AMENDMENTS TO SECURITIZATION AGREEMENTS

SECTION 2.1. Amendments to Receivables Purchase Agreement. Each party to this Agreement that is also a party to the Receivables Purchase Agreement hereby agrees that the Receivables Purchase Agreement shall be amended as follows to give effect to the foregoing provisions hereof:

(a) Definitions. The preamble and Section 1.01 of the Receivables Purchase Agreement shall be amended as follows:

(i) The definitions of “Bank” and “RPA Seller” are hereby deleted in their entirety from the preamble and the following definitions are hereby added to Section 1.01:

“Bank” shall mean Capital One Bank (USA), National Association, a national banking association, as successor to World’s Foremost Bank, and its permitted successors and assigns.”

“RPA Seller” shall mean, with respect to any action or determination occurring or related to the period (i) prior to the Bank Sale Closing Date, World’s Foremost Bank, a Nebraska state banking corporation, as seller, and (ii) on and after the Bank Sale Closing Date, Bank, as successor to World’s Foremost Bank, as seller, and its permitted successors and assigns.
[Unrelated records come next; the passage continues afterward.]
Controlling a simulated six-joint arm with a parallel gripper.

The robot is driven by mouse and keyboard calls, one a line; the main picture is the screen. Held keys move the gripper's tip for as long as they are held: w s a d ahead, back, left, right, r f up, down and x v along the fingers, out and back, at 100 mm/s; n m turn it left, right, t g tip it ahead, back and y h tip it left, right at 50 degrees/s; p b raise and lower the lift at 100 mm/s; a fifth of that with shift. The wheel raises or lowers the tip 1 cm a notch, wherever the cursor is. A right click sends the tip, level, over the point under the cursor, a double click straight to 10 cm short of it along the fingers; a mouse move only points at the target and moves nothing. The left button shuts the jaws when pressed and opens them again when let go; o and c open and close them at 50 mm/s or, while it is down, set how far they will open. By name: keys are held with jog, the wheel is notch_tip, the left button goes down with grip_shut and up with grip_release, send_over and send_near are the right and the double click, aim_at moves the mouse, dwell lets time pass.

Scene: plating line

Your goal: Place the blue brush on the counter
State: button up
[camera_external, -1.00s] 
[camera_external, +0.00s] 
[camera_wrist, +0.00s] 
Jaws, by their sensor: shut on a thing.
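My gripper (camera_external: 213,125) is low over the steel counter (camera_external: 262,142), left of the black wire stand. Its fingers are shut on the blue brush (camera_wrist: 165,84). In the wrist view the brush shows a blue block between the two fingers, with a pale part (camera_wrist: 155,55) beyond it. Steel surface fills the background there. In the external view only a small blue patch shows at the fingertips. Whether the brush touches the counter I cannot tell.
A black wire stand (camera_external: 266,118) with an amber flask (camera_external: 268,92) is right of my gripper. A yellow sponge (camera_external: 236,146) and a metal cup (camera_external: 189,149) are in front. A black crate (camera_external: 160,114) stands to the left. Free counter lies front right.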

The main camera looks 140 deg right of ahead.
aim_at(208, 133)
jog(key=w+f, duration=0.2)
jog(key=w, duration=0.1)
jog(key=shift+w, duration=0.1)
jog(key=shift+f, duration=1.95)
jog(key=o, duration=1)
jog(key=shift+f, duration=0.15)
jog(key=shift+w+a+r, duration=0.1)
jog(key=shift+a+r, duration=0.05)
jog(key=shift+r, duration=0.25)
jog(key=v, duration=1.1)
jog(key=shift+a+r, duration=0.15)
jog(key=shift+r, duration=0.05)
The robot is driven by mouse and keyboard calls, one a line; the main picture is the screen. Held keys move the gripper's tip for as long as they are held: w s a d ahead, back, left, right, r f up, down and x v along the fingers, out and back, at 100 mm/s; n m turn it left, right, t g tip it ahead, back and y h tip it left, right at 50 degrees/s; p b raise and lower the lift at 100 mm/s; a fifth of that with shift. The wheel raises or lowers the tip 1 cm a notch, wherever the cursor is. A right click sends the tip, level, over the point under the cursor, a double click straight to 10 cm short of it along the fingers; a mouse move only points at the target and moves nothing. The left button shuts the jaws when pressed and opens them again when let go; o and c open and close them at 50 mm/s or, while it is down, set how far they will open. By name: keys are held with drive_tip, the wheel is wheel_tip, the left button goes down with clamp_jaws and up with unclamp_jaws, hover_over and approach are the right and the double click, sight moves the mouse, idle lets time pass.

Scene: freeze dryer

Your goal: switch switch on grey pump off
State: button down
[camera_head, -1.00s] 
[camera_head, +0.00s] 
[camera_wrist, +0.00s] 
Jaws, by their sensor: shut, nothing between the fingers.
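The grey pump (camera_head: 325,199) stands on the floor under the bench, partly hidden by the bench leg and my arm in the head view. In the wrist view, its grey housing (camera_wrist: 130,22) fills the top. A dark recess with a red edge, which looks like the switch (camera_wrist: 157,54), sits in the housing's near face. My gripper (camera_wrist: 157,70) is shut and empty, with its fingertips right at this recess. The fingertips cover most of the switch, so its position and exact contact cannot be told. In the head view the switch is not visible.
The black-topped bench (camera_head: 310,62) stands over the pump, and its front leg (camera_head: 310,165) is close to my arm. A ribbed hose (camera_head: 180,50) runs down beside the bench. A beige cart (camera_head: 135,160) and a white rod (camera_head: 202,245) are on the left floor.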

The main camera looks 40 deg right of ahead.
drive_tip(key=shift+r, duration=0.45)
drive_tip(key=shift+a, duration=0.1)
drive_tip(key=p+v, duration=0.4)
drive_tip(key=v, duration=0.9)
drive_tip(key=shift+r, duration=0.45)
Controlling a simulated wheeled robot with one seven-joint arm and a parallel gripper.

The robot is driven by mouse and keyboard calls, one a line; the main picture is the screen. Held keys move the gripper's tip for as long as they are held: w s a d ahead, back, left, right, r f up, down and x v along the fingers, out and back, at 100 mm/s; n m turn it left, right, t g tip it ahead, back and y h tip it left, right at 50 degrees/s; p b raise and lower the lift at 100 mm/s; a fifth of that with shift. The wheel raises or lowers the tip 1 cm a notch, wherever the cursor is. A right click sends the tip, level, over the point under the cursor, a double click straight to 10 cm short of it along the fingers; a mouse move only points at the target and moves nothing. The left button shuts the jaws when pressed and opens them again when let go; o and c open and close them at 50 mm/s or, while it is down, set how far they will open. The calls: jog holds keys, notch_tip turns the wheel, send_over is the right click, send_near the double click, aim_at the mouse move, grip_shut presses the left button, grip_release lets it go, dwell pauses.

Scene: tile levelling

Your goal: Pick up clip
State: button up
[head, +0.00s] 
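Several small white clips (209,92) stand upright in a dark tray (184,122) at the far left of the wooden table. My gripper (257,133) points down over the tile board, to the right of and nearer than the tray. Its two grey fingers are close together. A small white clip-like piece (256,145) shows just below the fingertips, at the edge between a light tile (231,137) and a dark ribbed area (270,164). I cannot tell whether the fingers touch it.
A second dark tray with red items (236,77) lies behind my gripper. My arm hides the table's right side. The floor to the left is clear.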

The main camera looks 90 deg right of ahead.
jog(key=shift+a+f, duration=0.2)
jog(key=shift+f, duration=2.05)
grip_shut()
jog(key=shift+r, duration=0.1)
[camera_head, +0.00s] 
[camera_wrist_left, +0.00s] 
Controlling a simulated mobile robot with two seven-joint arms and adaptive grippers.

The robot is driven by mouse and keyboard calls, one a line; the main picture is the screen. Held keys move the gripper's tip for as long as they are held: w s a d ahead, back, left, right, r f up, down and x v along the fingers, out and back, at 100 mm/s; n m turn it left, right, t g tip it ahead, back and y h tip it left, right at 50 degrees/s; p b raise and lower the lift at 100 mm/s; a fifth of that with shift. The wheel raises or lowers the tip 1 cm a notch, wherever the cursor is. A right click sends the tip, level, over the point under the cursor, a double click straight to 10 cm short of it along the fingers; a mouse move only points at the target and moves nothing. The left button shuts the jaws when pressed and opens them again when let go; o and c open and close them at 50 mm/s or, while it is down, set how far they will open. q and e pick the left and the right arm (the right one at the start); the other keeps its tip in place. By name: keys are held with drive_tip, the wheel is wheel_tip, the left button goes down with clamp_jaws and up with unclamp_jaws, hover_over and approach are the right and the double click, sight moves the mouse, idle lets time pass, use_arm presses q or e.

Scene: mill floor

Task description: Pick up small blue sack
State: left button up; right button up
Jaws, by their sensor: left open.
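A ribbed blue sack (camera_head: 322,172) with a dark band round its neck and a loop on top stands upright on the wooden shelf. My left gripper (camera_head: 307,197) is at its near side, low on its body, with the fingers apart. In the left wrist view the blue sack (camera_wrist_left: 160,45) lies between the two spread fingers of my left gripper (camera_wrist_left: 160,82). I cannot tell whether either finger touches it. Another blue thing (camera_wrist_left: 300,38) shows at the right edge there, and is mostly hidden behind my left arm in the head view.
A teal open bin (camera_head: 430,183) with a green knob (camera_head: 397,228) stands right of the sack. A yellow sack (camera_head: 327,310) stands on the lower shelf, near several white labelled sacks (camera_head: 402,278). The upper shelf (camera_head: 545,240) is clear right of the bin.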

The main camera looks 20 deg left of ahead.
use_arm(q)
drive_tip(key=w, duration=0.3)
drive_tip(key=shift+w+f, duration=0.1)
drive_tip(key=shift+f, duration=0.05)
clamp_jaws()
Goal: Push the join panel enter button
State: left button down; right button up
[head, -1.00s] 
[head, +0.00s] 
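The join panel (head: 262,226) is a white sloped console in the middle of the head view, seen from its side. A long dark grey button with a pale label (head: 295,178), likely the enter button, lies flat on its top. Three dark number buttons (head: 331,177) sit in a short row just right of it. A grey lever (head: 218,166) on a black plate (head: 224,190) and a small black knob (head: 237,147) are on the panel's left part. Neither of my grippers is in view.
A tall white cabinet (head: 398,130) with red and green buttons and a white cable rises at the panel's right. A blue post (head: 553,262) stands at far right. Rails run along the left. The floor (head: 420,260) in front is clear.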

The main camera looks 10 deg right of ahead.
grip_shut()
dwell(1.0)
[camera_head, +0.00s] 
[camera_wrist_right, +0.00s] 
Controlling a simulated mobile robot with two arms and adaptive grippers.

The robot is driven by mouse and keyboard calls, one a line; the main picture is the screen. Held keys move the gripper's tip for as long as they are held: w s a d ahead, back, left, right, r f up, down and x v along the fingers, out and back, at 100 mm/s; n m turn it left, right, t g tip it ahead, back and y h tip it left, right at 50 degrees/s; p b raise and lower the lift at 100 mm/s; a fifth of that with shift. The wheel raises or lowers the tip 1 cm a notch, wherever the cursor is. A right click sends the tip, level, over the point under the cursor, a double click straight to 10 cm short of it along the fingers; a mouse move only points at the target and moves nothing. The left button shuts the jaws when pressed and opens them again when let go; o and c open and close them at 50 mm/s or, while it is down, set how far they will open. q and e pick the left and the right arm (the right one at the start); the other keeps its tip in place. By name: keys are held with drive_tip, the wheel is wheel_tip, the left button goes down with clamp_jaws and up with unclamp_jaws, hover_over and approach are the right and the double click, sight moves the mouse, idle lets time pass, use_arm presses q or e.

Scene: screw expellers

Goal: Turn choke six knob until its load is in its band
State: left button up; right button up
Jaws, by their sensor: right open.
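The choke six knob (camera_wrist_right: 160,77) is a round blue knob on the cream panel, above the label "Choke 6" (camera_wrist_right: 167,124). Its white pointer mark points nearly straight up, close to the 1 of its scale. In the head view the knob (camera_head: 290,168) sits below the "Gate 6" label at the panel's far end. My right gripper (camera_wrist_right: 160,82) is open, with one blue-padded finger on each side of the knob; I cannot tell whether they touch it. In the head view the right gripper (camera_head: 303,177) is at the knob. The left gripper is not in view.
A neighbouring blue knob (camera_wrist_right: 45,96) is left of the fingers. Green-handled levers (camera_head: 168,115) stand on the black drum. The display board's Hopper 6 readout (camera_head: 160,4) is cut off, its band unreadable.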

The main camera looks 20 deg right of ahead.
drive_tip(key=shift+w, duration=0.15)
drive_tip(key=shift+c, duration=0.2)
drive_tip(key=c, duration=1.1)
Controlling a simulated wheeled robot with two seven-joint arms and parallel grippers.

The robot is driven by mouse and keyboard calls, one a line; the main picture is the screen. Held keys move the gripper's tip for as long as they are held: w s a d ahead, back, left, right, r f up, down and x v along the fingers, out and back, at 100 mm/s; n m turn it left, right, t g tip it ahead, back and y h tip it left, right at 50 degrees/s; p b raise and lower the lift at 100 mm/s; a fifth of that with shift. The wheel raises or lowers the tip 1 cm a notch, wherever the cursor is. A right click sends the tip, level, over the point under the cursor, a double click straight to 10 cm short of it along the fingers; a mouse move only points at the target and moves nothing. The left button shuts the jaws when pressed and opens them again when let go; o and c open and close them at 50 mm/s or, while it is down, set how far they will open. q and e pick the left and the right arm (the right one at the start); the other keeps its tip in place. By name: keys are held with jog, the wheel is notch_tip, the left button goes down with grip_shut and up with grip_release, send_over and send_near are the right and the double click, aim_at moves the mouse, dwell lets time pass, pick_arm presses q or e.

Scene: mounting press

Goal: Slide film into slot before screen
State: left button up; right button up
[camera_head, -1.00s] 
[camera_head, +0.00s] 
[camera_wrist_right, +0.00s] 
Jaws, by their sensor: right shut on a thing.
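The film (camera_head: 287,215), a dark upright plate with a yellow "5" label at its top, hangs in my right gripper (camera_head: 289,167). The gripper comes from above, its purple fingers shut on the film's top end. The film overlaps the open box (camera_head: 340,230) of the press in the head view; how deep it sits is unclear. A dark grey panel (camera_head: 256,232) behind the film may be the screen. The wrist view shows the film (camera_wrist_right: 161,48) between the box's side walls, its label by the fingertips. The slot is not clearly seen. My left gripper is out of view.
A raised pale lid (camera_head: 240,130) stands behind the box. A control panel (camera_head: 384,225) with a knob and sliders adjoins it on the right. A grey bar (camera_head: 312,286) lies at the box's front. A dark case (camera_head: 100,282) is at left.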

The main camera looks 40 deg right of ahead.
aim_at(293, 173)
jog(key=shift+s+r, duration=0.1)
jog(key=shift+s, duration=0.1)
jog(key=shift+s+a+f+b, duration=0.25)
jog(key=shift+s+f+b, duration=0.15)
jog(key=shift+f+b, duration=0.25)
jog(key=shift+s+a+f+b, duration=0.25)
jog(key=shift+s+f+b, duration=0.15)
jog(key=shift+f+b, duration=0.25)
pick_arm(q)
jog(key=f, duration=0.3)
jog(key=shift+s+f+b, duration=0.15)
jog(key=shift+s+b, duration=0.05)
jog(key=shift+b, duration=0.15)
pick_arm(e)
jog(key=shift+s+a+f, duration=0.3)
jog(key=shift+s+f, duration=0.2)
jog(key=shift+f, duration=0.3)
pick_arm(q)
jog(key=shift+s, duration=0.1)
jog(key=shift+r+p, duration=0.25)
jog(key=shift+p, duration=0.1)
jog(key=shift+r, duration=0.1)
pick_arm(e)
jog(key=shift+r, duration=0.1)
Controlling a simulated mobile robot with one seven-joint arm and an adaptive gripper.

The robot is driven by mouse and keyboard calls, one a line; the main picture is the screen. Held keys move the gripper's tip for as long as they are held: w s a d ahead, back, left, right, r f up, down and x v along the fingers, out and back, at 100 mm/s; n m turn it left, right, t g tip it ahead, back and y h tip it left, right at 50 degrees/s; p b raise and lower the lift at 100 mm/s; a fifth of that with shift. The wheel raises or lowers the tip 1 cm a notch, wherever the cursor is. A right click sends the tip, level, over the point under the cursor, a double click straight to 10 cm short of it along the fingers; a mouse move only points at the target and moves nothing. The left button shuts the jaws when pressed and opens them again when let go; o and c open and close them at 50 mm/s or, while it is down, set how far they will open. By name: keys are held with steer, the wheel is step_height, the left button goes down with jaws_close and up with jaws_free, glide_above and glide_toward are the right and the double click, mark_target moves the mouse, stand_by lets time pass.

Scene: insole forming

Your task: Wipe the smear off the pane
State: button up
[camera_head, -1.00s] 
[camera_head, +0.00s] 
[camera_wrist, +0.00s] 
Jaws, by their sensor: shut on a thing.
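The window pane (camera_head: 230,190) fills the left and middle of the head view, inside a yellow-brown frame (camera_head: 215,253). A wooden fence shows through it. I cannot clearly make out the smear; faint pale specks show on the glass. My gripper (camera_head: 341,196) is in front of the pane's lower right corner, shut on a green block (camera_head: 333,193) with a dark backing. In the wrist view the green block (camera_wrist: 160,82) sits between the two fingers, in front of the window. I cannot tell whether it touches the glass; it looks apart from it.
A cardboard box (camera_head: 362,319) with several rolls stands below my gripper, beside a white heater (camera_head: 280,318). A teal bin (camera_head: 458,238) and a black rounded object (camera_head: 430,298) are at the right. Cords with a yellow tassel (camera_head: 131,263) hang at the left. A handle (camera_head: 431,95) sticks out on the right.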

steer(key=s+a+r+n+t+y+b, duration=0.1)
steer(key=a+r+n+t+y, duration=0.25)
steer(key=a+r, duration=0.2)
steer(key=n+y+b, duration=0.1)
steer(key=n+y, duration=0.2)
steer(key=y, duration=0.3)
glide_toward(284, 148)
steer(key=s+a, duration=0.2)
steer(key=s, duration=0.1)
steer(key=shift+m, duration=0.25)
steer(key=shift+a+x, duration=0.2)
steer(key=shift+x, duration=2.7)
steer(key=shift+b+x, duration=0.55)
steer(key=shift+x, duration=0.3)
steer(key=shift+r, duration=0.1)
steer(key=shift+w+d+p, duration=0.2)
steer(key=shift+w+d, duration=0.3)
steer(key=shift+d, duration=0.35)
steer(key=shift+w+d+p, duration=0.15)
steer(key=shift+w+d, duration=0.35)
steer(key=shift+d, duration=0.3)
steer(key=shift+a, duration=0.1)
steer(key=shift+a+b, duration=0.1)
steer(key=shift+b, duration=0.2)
Notwithstanding the foregoing, Bank shall be responsible for fulfilling all obligations of World’s Foremost Bank, as RPA Seller, arising or of which any Party becomes aware after the Bank Sale Closing Date, including all repurchase obligations under Article VI hereof, to the same extent as World’s Foremost Bank would have been responsible therefor had such Bank Sale Closing Date not occurred.”

(ii) A new definition of “Bank Sale Closing Date” is hereby added to Section 1.01:

“Bank Sale Closing Date” shall mean the date on which Bank acquired (either directly or indirectly, but substantially contemporaneously, through an intermediate entity) the Accounts and other assets related to the Transactions from World’s Foremost Bank.”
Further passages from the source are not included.